It’s not the same with motor vehicle companies. Car owners tend not to junk their cars. As such, slow moving genuine parts have a distinct market, largely because of the complexity, increasing quality, longevity of the product, the cost of the whole goods, the nature of the competition, and the temperament of the customer demographics. Unlike with dishwashers, the motor vehicle customer expects you to have the part to fix their vehicle, regardless of the age of the vehicle.
What does this all mean? It means that we in the motor vehicle industry must excel at managing slow moving inventory. It’s a requirement that sets this industry apart. So let’s take a look at slow moving inventory:
Basically, there are three circumstances that cause slow moving parts:
- Part is slow moving at the beginning of the whole-goods production cycle because of supply-side constraints; most of the volume is going to the assembly line.
- Part is slow-er moving during most of the whole-goods production run because of lengthy mean-time-between-failure characteristics.
- Part is slow moving at end-of-life because whole-goods populations are dwindling and being replaced and/or idled by newer product. Production suppliers are on to other parts and many OEMs decide to live off their last buy.
The supply chain challenges are with Type B&C slow moving parts. When we asked OEMs how they determined “slow-moving” we got back a variety pack of definitions and break-even points. Several OEMs use “pieces” sold to define lower-limit boundaries for slow-moving parts. The cut-off ranges from 1 piece sold per year to 100 pieces sold per year. Both ends of this spectrum were from Heavy Equipment OEMs. High volume auto OEMs were on the low side. Go figure.

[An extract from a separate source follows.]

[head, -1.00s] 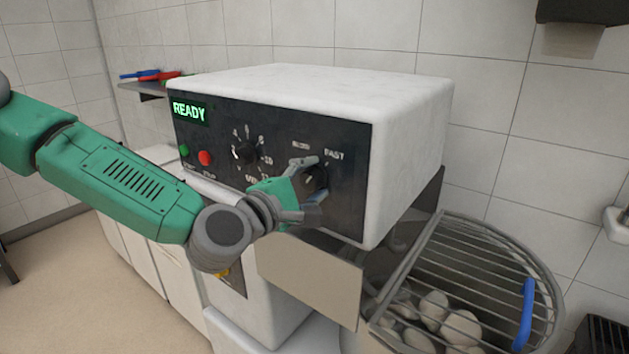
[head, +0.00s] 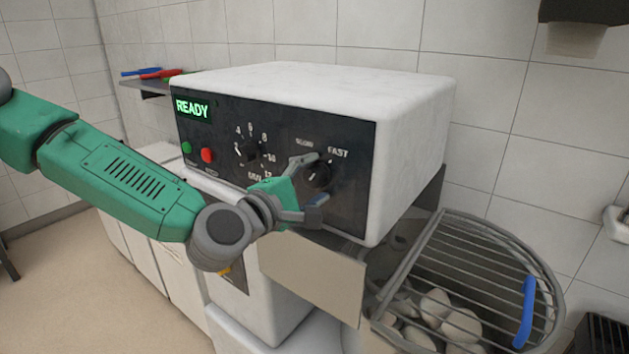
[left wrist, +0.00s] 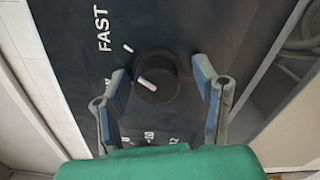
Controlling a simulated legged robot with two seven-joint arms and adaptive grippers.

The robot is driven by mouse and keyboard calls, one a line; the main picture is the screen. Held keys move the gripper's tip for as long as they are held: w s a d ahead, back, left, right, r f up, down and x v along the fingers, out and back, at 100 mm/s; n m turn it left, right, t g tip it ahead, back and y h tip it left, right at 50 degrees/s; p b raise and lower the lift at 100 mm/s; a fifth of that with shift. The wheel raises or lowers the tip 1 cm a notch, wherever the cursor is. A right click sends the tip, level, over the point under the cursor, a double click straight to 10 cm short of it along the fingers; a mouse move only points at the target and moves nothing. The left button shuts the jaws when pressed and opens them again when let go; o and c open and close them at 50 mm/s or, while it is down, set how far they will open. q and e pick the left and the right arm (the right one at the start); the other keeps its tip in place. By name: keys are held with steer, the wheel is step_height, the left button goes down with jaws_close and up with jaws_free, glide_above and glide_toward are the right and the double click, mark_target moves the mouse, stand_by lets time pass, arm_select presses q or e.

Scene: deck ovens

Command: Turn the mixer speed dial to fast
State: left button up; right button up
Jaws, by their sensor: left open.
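The mixer's speed dial (head: 319,175) is a round black knob on the black control panel, below the SLOW and FAST labels. It also shows in the left wrist view (left wrist: 160,75), with a short white mark on its face. The mark does not line up clearly with the tick beside FAST (left wrist: 102,30). My left gripper (head: 314,181) is open at the panel. In the left wrist view its fingers (left wrist: 162,82) stand on either side of the dial, with gaps showing. One finger partly hides the SLOW label. My right gripper is in neither view.
A second, numbered dial (head: 250,151), a red button (head: 208,155), a green button (head: 186,148) and a lit READY display (head: 192,108) are on the same panel. The wire bowl guard (head: 490,262), with a blue handle (head: 525,312), lies below right.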

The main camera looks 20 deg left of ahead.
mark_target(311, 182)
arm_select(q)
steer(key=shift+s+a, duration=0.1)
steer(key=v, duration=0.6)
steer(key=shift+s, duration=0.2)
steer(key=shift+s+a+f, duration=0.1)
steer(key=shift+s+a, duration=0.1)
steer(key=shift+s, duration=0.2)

Generally, what we found was:
- Limited consistency in defining a slow moving part
- Wide variety of toolsets for forecasting slow moving parts sales – use of re-order points, Croston’s algorithm, less reactive
- Tendency to centralize slow moving stockpiles
- Typically horrific labor, space, and transportation efficiencies
I grew up on a farm. One of the secrets to success in farming is liking what you are doing. For example, if you don’t like cows, you might not be very good at dairy farming. If you hate onions, you’d be a pretty bad muck farmer. There’s a certain consistency to this. Maybe if you don’t like slow moving parts, you aren’t too good at managing a bunch of acres full of them? Maybe there’s a better way?
- Why not collaborate on slow moving parts management?

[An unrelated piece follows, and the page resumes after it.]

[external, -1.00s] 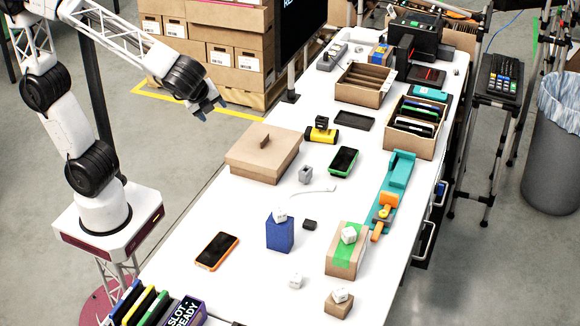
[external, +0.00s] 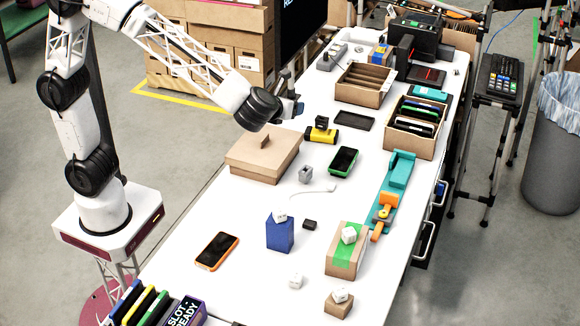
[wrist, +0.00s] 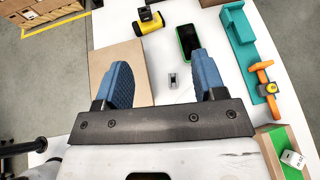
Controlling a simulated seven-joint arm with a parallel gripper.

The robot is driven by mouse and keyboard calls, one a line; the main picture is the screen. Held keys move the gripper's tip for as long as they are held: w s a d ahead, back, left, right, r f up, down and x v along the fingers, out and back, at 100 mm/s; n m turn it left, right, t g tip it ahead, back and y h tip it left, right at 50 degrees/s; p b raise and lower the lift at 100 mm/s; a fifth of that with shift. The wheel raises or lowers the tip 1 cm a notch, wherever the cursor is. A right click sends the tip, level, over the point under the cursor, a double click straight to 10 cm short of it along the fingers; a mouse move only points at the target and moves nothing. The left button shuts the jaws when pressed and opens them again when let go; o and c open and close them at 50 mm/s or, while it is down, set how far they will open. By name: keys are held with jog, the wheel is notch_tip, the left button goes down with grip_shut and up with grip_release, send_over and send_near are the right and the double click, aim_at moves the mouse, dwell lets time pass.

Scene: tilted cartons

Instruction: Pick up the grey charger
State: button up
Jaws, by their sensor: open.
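The grey charger (external: 305,174) is a small grey block standing on the white table, to the right of the lidded cardboard box. In the wrist view the grey charger (wrist: 172,80) shows between my two blue fingers, beyond them and nearer the right one. My gripper (external: 295,104) is open and empty. It is in the air above the table's left side, up and away from the charger. In the wrist view its spread fingers (wrist: 162,80) have nothing between them.
The lidded cardboard box (external: 262,155) stands left of the charger. A green-edged phone (external: 343,161) and a yellow-black tool (external: 321,132) lie behind it. White cubes sit on a blue box (external: 280,235) and a green-striped carton (external: 344,262). A teal fixture (external: 397,175) is at right.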

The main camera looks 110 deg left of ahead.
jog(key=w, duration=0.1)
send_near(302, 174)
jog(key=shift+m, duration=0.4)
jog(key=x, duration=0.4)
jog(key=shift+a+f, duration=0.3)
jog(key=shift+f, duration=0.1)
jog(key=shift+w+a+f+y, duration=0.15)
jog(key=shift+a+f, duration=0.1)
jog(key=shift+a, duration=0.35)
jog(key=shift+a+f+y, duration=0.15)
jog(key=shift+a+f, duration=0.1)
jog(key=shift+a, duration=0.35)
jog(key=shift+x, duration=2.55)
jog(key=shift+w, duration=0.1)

- Why not jointly manage these with a single brain trust?
- Why not have common slow-moving Ts & Cs?
- Why not have a single organization manage the forecasting, materials management, and maybe even the non-current-model parts supplier purchasing?
- Why not design unique slow-moving parts operations based on best-in-class versus worst-in-house?
- Why not go out and find who is best-in-class in slow-moving and design a collaborative operation based on what you learn?